— RECORDS FOR THE TASK —
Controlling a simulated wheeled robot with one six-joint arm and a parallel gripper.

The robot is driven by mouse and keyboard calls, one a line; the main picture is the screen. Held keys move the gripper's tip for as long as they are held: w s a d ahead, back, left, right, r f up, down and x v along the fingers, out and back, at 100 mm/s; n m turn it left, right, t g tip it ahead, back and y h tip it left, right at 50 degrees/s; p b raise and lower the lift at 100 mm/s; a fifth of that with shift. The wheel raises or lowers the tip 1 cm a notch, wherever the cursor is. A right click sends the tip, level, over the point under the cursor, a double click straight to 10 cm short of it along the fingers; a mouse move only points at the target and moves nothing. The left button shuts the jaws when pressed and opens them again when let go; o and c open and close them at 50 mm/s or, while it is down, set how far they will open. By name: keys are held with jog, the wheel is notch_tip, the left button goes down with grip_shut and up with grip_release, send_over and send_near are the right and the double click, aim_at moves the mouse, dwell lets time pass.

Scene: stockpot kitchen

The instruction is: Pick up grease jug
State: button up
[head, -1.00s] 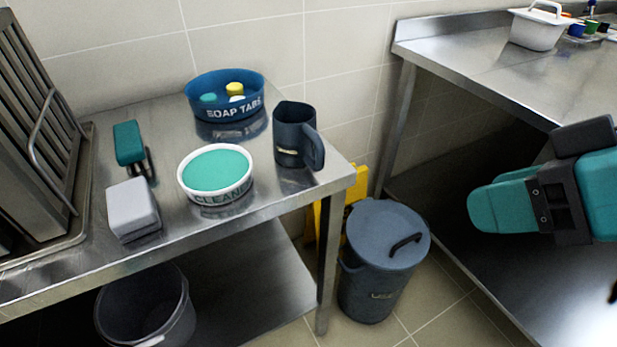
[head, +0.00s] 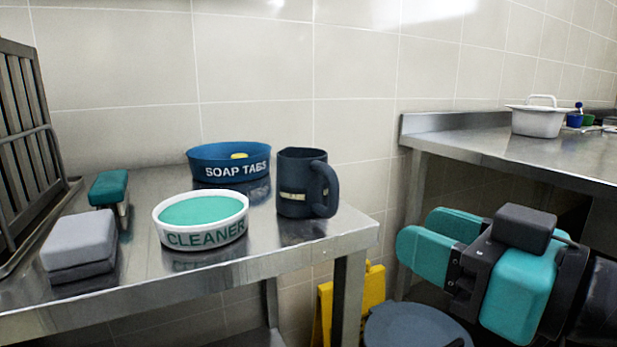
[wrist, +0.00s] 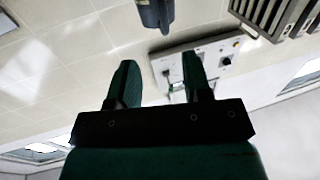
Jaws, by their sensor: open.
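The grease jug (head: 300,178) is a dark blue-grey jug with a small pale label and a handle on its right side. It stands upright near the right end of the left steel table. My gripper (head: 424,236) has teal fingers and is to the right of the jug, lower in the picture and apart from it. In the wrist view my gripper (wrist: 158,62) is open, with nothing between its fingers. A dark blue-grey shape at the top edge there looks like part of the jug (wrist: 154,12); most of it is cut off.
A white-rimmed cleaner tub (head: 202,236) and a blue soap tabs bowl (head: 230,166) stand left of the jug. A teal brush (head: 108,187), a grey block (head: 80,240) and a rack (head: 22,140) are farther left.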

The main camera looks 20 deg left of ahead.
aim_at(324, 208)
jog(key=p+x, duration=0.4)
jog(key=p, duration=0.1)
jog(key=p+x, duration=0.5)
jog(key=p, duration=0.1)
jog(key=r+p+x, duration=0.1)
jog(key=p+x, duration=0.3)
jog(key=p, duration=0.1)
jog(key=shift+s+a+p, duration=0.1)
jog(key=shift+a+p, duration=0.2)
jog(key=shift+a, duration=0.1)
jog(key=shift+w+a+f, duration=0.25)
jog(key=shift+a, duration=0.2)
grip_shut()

---

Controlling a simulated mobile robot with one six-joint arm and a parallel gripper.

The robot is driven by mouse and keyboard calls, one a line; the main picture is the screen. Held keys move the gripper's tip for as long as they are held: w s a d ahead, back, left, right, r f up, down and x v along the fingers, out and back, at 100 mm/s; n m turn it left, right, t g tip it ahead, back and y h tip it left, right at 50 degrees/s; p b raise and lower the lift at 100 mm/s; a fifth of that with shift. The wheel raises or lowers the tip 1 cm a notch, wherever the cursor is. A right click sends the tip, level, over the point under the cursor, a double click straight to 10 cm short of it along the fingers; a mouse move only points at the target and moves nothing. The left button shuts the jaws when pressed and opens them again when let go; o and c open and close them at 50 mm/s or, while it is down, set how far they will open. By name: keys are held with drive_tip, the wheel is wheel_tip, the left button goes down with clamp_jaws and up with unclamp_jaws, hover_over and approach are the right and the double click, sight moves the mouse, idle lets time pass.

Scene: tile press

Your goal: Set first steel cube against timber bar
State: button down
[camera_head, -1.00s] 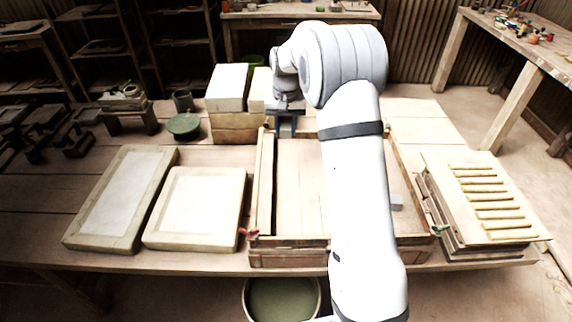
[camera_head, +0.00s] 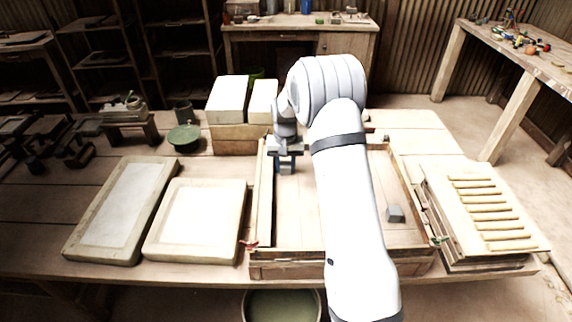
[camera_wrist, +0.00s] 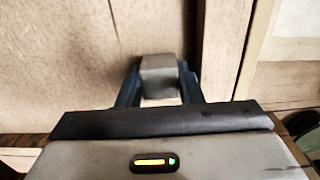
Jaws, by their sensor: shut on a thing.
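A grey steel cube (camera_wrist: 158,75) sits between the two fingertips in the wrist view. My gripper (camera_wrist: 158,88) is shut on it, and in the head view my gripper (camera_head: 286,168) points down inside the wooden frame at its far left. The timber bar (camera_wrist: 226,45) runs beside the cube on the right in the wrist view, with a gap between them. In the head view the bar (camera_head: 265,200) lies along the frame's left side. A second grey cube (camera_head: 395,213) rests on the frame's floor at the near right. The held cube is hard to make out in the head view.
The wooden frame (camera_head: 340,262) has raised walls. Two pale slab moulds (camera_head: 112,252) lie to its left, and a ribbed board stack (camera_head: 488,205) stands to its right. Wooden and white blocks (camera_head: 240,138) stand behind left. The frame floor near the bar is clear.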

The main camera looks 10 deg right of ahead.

— EXERCISE GOAL —
Count how many lines above include the word "parallel" and answer with that figure only.

— WRITTEN RESPONSE —
2